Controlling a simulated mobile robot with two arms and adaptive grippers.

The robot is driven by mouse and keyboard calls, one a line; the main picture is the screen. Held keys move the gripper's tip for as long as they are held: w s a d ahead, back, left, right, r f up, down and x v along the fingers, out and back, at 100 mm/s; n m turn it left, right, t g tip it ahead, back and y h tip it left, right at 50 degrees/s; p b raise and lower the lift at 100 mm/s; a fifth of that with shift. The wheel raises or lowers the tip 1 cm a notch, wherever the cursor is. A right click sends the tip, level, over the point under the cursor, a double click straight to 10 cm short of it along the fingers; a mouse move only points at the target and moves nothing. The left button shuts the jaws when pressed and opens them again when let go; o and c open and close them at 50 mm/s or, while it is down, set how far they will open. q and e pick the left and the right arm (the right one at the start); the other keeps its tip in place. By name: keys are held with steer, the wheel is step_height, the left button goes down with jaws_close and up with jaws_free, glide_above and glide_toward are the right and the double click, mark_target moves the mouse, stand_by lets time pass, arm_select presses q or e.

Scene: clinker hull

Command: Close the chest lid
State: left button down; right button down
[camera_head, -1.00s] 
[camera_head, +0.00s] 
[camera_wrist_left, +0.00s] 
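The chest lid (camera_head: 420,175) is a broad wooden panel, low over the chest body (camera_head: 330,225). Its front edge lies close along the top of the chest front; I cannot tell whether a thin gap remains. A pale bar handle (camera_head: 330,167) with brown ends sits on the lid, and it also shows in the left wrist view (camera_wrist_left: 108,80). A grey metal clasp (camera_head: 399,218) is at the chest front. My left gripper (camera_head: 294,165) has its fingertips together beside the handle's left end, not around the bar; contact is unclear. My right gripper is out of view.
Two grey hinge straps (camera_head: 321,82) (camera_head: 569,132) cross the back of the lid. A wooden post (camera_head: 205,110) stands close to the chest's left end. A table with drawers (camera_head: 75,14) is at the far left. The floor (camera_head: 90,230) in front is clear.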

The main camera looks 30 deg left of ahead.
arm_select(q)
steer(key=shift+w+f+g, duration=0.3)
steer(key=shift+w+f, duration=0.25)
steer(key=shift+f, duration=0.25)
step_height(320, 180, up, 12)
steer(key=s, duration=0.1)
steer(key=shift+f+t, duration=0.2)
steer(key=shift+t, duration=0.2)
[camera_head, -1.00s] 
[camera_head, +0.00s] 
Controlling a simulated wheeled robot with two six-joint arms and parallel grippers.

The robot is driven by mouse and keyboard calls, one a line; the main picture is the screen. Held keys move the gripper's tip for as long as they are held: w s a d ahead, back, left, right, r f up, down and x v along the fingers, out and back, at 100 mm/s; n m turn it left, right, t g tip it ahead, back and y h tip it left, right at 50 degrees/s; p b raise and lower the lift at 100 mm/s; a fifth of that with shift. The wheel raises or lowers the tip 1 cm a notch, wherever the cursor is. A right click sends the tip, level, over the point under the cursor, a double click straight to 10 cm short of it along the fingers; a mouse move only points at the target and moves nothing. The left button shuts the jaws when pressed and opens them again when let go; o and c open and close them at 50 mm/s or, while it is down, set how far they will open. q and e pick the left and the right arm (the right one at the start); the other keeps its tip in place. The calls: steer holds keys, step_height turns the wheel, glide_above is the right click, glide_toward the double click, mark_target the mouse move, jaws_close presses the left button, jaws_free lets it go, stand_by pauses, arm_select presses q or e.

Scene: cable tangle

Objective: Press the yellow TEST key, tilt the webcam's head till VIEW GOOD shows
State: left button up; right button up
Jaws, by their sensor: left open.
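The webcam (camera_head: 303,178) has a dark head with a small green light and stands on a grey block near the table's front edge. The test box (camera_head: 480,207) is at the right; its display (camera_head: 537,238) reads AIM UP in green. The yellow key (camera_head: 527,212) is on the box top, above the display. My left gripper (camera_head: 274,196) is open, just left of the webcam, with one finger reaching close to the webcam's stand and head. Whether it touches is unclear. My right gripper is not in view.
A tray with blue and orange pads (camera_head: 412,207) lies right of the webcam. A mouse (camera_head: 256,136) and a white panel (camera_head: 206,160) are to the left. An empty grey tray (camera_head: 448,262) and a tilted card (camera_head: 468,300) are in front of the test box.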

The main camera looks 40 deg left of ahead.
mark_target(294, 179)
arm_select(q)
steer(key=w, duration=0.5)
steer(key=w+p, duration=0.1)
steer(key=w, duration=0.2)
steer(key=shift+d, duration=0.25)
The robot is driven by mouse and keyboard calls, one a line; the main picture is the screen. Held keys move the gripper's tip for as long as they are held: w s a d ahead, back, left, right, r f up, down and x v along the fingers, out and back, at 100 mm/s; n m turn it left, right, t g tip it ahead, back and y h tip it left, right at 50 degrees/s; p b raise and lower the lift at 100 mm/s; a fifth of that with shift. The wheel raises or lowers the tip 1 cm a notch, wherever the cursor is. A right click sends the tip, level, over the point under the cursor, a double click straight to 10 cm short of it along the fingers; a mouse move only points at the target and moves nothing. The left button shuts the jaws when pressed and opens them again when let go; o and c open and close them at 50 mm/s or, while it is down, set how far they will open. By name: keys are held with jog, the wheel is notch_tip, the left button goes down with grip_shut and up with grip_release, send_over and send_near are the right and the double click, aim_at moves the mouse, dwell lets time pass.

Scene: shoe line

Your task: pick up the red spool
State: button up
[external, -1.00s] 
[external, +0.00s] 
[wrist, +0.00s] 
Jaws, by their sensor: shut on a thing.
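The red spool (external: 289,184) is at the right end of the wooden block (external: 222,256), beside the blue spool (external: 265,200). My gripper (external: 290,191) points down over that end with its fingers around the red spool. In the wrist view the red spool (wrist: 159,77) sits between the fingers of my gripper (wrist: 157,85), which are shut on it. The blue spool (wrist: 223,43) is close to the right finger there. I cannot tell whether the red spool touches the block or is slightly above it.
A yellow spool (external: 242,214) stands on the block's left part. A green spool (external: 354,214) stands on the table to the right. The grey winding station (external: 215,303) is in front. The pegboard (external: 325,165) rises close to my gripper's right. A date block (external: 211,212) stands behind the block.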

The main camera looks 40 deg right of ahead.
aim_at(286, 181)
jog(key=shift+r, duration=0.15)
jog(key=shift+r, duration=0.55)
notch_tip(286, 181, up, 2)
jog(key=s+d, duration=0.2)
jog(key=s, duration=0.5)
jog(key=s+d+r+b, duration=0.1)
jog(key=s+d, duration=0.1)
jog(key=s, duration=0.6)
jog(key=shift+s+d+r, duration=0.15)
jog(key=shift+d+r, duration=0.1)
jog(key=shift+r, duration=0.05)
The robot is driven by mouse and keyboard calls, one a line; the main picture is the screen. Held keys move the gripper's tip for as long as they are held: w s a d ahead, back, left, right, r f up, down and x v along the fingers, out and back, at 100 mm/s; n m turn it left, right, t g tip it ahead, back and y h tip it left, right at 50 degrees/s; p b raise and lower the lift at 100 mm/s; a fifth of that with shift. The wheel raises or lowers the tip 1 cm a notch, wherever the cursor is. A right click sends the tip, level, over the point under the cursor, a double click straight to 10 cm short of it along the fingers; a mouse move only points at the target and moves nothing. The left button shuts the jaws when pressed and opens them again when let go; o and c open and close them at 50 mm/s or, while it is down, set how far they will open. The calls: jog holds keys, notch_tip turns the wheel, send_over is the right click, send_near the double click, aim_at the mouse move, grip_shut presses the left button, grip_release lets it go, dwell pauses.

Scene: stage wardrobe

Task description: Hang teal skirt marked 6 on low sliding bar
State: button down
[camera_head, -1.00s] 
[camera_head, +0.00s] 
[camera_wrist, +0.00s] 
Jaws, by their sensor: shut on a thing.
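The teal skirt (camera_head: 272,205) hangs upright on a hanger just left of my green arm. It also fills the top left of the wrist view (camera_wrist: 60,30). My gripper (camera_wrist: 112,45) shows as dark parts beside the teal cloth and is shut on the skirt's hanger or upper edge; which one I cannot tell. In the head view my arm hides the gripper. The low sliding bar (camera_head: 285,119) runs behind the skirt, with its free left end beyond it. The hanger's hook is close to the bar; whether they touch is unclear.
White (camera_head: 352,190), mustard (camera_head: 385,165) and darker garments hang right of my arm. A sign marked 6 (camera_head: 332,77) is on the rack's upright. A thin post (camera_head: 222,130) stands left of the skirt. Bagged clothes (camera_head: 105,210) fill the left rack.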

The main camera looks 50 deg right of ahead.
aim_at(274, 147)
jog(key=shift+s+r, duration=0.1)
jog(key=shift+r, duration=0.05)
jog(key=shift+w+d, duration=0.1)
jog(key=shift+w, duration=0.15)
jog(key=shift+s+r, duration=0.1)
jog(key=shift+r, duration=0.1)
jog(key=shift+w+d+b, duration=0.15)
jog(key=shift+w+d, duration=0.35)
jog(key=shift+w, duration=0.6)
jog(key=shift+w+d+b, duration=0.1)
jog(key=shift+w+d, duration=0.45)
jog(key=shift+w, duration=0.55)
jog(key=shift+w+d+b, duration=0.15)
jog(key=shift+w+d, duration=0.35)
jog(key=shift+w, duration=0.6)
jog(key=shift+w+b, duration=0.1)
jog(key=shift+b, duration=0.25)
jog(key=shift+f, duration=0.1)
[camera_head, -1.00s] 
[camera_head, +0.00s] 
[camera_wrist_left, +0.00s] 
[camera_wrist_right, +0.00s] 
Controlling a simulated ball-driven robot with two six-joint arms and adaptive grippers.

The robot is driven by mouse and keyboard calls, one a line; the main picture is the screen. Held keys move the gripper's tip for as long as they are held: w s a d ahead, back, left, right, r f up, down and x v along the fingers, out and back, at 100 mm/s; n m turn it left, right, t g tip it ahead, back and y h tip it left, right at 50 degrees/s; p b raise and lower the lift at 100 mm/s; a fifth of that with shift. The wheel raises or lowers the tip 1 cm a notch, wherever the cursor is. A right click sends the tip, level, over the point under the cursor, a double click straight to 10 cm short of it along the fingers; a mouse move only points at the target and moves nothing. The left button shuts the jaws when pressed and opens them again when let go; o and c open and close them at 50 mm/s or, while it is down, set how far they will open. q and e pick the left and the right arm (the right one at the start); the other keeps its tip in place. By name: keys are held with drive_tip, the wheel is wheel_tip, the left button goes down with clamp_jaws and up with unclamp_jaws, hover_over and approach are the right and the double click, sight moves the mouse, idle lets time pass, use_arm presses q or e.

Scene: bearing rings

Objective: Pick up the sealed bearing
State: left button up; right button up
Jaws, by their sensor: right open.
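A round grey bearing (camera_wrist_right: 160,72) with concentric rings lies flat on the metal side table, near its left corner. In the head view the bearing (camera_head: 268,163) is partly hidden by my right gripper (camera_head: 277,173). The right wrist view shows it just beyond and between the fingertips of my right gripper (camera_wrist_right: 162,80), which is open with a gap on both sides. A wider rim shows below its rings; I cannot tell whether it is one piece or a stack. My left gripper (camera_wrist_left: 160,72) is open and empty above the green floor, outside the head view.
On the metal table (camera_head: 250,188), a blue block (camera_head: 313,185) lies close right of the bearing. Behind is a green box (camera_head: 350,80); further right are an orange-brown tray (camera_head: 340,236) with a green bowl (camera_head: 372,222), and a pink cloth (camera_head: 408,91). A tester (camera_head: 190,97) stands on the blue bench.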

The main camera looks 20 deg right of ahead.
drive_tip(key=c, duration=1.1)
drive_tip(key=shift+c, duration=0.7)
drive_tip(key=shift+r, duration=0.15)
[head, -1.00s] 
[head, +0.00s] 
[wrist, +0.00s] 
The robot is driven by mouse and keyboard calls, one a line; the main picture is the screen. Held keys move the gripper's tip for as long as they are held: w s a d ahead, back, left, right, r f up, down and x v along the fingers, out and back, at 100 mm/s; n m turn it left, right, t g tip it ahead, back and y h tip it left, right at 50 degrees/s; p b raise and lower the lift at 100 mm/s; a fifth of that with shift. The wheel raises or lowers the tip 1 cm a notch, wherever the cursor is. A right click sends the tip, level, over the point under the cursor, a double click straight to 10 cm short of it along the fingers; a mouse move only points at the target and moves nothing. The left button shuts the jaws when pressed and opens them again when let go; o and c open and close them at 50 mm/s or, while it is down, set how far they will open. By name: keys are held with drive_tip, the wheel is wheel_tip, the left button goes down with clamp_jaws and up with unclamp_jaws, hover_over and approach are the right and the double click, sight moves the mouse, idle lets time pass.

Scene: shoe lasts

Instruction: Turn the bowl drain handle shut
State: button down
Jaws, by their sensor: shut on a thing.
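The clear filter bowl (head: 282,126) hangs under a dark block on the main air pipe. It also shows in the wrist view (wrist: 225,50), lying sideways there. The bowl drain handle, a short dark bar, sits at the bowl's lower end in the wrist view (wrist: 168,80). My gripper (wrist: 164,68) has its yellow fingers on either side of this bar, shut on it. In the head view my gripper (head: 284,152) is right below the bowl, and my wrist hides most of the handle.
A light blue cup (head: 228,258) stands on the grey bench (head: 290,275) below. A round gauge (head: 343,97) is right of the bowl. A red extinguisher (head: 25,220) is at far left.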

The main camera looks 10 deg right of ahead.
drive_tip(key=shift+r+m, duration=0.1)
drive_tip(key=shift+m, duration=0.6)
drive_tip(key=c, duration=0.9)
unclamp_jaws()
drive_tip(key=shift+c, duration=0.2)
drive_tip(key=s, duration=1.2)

┄┄┄┄┄┄┄┄┄┄┄┄┄┄┄┄┄┄┄┄

Written request: Return every line above that contains the word "simulated".

Response:
Controlling a simulated mobile robot with two arms and adaptive grippers.
Controlling a simulated wheeled robot with two six-joint arms and parallel grippers.
Controlling a simulated ball-driven robot with two six-joint arms and adaptive grippers.

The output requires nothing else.